Two new publications from the extreme ends of the spectrum, but both touching my topic. Now guess which one of the two is closer to my mind and heart.

KELTY, CHRISTOPHER M. 2005. Geeks, Social Imaginaries, and Recursive Publics. Cultural Anthropology 20(2):185-214.

official abstract:
This article investigates the social, technical, and legal affiliations among “geeks” (hackers, lawyers, activists, and IT entrepreneurs) on the Internet. The mode of association specific to this group is that of a “recursive public sphere” constituted by a shared imaginary of the technical and legal conditions of possibility for their own association. On the basis of fieldwork conducted in the United States, Europe, and India, I argue that geeks imagine their social existence and relations as much through technical practices (hacking, networking, and code writing) as through discursive argument (rights, identities, and relations). In addition, they consider a “right to tinker” a form of free speech that takes the form of creating, implementing, modifying, or using specific kinds of software (especially Free Software) rather than verbal discourse.

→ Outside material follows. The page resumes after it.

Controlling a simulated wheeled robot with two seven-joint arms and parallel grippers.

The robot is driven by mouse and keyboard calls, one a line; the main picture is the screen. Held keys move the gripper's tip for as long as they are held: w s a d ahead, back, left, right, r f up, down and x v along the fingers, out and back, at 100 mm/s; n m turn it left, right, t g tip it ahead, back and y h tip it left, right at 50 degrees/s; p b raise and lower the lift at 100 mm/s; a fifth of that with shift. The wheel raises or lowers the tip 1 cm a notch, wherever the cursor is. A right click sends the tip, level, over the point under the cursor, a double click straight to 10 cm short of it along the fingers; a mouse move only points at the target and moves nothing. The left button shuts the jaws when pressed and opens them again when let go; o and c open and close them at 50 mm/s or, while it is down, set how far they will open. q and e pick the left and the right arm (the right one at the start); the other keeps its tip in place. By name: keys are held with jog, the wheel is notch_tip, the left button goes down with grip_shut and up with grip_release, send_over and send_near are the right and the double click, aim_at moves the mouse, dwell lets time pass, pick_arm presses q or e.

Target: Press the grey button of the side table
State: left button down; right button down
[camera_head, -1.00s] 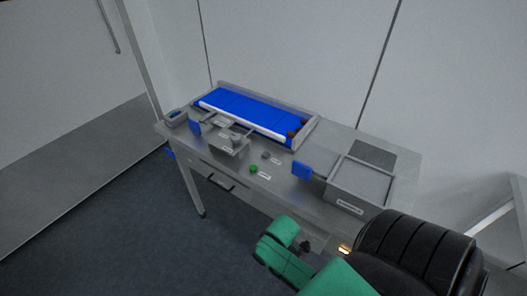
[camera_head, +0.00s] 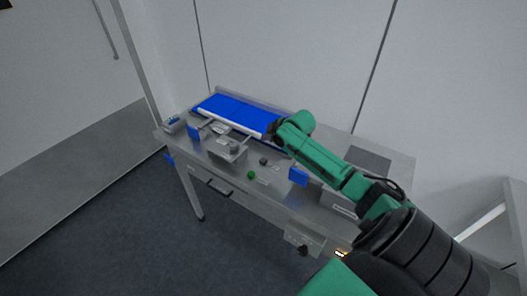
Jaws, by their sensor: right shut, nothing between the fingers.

BONK, CURTIS J. AND VANESSA P. DENNEN. 2005. Massive Multiplayer Online Gaming: A Research Framework for Military Training and Education. Advanced Distributed Learning, Technical Report 2005-1. Washington, DC: Office of the Under Secretary of Defense (Personnel and Readiness) Readiness and Training Directorate Advanced Distributed Learning (ADL) Initiative. [.pdf | 608KB] Available online: http://www.adlnet.org//downloads/files/186.cfm

official abstract:
Massive multiplayer online gaming, first popularized in the entertainment world, is now finding growing interest in education and training environments. The military and business have noted the potential for simulation and gaming technology to develop higher order thinking skills; in particular, they see potential in such areas as problem solving, metacognition, and decision making. However, much of the research in this area lags behind the technological advances, focusing on user demographics, attention spans, and perceptual skills, instead of addressing the impact these games might have on player’s analysis, decision making, and reflection skills. In part, the current body of research represents the interests of the gaming industry, which is more focused on exploiting any new technology to satisfy the attitudes, preferences, and expectations of its users, rather than the interests of education and training. It also reflects the fact that this is an emerging area that suffers from limited research and strategic planning. The report reviews the relevant research literature and proposes 15 primary experiments.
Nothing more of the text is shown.